Once the pictures are set aside, transcribe the remaining data exactly.

_SUPPLIED MATERIAL_.
○ ○ ○

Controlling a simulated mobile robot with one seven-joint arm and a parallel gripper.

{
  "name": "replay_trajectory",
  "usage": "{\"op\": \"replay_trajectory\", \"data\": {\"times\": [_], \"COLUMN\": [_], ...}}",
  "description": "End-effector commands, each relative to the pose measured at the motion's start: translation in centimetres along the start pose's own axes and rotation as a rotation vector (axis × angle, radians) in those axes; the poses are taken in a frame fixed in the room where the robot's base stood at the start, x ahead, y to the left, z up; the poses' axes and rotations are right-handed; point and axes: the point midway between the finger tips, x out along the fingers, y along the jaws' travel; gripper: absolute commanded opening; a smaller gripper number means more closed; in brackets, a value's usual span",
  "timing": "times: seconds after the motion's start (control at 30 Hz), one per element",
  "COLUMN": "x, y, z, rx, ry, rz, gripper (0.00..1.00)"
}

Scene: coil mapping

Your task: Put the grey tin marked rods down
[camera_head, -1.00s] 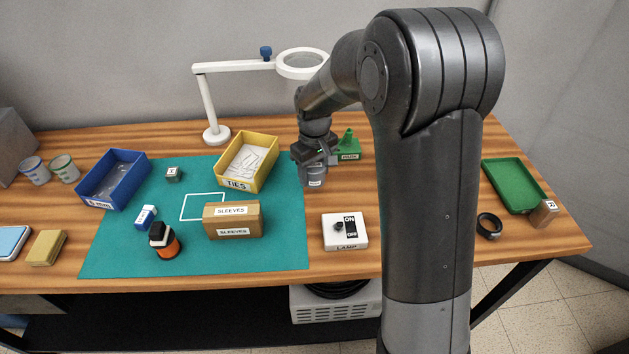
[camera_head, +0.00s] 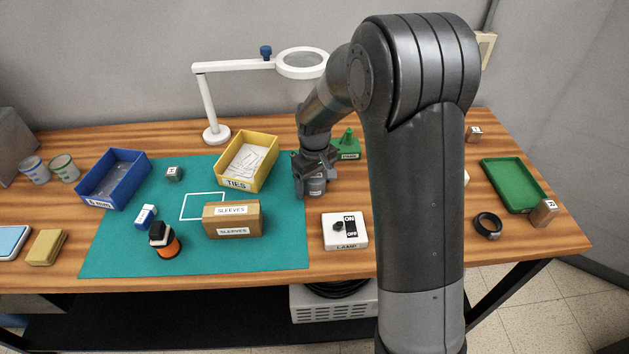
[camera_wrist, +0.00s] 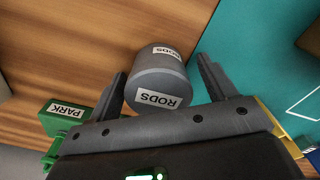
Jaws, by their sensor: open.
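The grey tin marked rods (camera_head: 316,185) stands on the wooden table just right of the teal mat's right edge. It also shows in the wrist view (camera_wrist: 158,80), with a RODS label on its side and another on its top. My gripper (camera_head: 308,188) is open around the tin. In the wrist view my two fingers (camera_wrist: 161,84) lie on either side of it, with a gap showing at each side. The tin's underside is hidden.
A green PARK block (camera_head: 348,150) is behind the tin. A yellow TIES bin (camera_head: 230,183), a SLEEVES box (camera_head: 247,220) and a white LAMP switch box (camera_head: 338,243) are near. The magnifier lamp (camera_head: 211,110) stands behind. Bare table shows between tin and switch box.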

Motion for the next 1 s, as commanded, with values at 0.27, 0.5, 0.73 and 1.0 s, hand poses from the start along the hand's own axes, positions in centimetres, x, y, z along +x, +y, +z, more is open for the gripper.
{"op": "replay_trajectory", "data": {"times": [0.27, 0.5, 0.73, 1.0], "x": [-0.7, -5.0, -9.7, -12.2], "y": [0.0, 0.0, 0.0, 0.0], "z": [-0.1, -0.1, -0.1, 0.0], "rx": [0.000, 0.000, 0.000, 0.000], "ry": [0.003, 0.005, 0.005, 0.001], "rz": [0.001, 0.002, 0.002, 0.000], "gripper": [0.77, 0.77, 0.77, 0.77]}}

○ ○ ○

_TASK RESULT_.
Controlling a simulated mobile robot with one seven-joint arm and a parallel gripper.

{
  "name": "replay_trajectory",
  "usage": "{\"op\": \"replay_trajectory\", \"data\": {\"times\": [_], \"COLUMN\": [_], ...}}",
  "description": "End-effector commands, each relative to the pose measured at the motion's start: translation in centimetres along the start pose's own axes and rotation as a rotation vector (axis × angle, radians) in those axes; the poses are taken in a frame fixed in the room where the robot's base stood at the start, x ahead, y to the left, z up; the poses' axes and rotations are right-handed; point and axes: the point midway between the finger tips, x out along the fingers, y along the jaws' travel; gripper: absolute commanded opening; a smaller gripper number means more closed; in brackets, a value's usual span",
  "timing": "times: seconds after the motion's start (control at 30 Hz), one per element",
  "COLUMN": "x, y, z, rx, ry, rz, gripper (0.00..1.00)"
}

Scene: coil mapping

Your task: Put the grey tin marked rods down
[camera_head, -1.00s] 
[camera_head, +0.00s] 
[camera_wrist, +0.00s] 
Jaws, by their sensor: open.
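The grey tin marked rods (camera_head: 316,185) stands on the wooden table just right of the teal mat's right edge. It also shows in the wrist view (camera_wrist: 158,80), with a RODS label on its side and another on its top. My gripper (camera_head: 308,188) is open around the tin. In the wrist view my two fingers (camera_wrist: 161,84) lie on either side of it, with a gap showing at each side. The tin's underside is hidden.
A green PARK block (camera_head: 348,150) is behind the tin. A yellow TIES bin (camera_head: 230,183), a SLEEVES box (camera_head: 247,220) and a white LAMP switch box (camera_head: 338,243) are near. The magnifier lamp (camera_head: 211,110) stands behind. Bare table shows between tin and switch box.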

Motion for the next 1 s, as commanded, with values at 0.27, 0.5, 0.73 and 1.0 s, hand poses from the start along the hand's own axes, positions in centimetres, x, y, z along +x, +y, +z, more is open for the gripper.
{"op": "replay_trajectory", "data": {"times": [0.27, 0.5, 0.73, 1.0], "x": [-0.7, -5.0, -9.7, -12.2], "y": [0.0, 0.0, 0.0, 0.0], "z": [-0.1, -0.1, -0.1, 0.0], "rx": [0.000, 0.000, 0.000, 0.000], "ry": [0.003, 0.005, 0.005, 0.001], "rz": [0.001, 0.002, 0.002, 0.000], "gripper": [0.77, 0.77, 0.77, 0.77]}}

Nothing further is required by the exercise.